**STORED ROWS**
☆ ☆ ☆ ☆

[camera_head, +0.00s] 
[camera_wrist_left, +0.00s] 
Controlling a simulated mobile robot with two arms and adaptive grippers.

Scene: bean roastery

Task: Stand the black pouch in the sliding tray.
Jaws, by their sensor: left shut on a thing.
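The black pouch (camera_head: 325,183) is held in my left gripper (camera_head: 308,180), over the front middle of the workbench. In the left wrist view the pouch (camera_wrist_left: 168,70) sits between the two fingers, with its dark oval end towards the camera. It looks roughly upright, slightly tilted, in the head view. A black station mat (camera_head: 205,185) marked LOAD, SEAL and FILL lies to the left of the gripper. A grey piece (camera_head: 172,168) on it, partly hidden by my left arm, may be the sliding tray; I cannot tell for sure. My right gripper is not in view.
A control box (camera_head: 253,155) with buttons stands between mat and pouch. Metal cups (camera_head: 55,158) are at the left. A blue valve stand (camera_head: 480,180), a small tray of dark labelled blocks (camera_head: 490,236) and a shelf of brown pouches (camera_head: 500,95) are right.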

☆ ☆ ☆ ☆

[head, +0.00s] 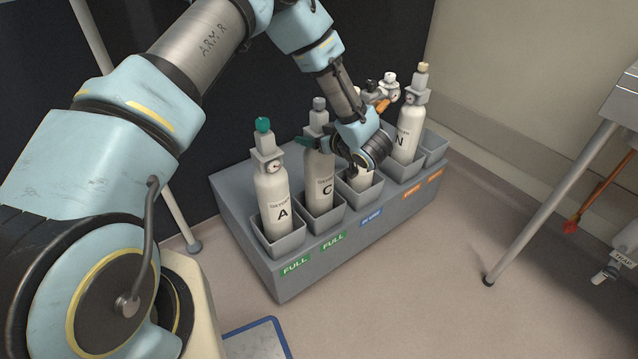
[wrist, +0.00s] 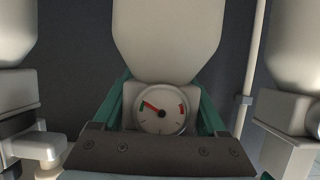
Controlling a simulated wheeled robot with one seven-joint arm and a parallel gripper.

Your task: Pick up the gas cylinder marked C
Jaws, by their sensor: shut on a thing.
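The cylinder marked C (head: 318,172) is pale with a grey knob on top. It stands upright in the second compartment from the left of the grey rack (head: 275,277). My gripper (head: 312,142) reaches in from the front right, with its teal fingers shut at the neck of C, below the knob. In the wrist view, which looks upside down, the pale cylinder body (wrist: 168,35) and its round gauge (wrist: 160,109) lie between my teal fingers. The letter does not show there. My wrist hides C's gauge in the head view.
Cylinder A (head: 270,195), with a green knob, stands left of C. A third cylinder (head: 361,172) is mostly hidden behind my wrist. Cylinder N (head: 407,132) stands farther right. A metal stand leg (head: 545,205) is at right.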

☆ ☆ ☆ ☆

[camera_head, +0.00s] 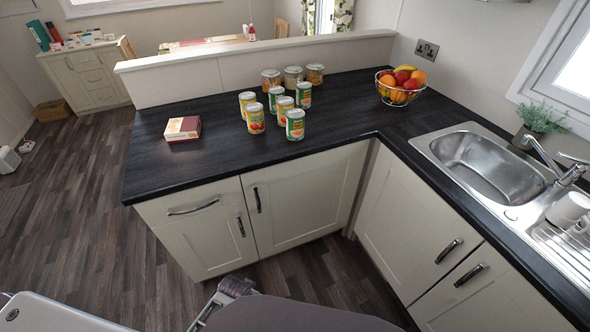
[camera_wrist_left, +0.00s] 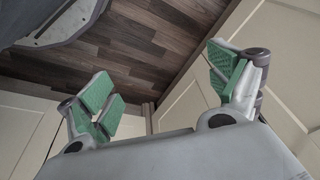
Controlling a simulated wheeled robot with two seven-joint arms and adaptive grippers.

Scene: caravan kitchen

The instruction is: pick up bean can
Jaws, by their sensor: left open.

☆ ☆ ☆ ☆

**EXERCISE AIM**
Transcribe, exactly and without additions, the lines of the records above, beginning with the line that contains "Scene: caravan kitchen" and ending with the line that contains "Jaws, by their sensor: left open.", both included.

**FINAL RESULT**
Scene: caravan kitchen

The instruction is: pick up bean can
Jaws, by their sensor: left open.

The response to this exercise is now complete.